### Task statement
Lines containing the string "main" are to be collected in full.

### Material

+---+

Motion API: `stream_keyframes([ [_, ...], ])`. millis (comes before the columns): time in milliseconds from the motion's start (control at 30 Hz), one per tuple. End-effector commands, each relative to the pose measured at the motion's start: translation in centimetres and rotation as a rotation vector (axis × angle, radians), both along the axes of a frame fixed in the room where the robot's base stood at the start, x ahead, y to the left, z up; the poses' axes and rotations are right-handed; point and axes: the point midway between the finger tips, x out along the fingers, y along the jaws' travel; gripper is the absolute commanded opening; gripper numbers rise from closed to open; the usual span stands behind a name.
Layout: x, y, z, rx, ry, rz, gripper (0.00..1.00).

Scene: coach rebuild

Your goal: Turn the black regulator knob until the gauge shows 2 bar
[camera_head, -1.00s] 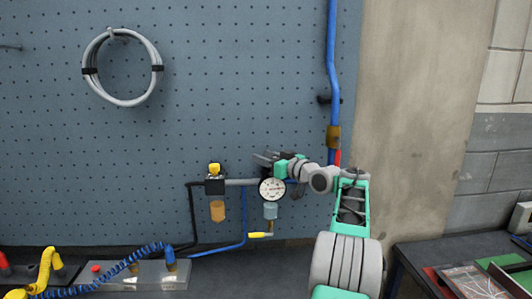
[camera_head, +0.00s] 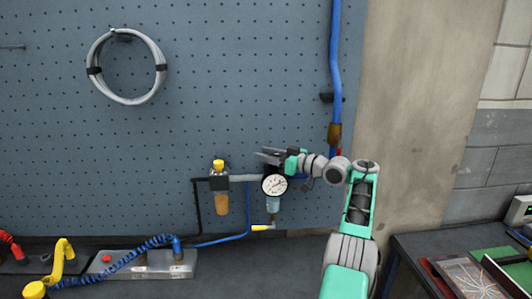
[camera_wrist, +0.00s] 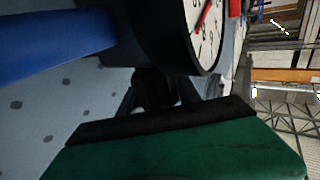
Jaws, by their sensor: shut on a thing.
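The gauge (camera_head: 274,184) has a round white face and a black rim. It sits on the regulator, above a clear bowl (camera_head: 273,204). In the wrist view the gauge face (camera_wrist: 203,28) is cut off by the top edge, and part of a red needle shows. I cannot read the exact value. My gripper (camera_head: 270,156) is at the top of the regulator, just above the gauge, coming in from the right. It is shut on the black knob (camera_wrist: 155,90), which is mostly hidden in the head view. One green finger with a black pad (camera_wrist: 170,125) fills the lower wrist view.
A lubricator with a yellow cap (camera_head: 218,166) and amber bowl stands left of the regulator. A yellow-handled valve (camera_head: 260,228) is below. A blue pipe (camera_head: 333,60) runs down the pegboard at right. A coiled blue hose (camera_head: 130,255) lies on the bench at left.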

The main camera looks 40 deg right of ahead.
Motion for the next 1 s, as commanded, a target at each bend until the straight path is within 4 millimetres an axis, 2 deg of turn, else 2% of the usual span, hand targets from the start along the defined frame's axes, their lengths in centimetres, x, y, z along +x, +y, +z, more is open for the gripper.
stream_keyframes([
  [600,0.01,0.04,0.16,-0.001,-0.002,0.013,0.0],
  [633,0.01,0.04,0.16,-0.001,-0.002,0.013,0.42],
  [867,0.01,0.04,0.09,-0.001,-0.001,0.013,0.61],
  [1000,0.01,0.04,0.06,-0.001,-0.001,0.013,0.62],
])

+---+

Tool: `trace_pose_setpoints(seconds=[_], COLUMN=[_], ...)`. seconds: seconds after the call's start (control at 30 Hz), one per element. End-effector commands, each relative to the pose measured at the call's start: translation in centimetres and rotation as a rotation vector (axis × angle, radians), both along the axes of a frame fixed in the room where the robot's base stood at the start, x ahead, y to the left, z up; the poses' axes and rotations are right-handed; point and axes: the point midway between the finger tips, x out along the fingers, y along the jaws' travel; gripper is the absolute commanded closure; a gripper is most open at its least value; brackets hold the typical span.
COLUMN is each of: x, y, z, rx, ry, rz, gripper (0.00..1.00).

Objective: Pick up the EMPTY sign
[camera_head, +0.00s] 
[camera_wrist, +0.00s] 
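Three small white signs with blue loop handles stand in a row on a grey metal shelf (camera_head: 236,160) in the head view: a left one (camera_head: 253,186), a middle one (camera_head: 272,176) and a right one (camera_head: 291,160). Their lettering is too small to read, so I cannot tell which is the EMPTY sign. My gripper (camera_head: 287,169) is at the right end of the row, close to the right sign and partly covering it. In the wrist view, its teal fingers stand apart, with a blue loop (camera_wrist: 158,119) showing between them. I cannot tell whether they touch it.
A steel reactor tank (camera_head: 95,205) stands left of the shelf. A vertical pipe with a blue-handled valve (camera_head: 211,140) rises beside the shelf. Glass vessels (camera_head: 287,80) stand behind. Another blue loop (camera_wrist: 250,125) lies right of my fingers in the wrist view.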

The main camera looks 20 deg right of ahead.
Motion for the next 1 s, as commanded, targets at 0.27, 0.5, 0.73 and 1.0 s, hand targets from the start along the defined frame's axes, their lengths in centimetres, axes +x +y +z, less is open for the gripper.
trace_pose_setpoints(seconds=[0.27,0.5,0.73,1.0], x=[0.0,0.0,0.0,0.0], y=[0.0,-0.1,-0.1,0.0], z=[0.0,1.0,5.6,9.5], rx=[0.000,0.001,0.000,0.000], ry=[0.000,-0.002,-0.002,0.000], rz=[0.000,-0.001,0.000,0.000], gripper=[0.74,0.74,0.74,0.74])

+---+

### Solution for this task
The main camera looks 40 deg right of ahead.
The main camera looks 20 deg right of ahead.

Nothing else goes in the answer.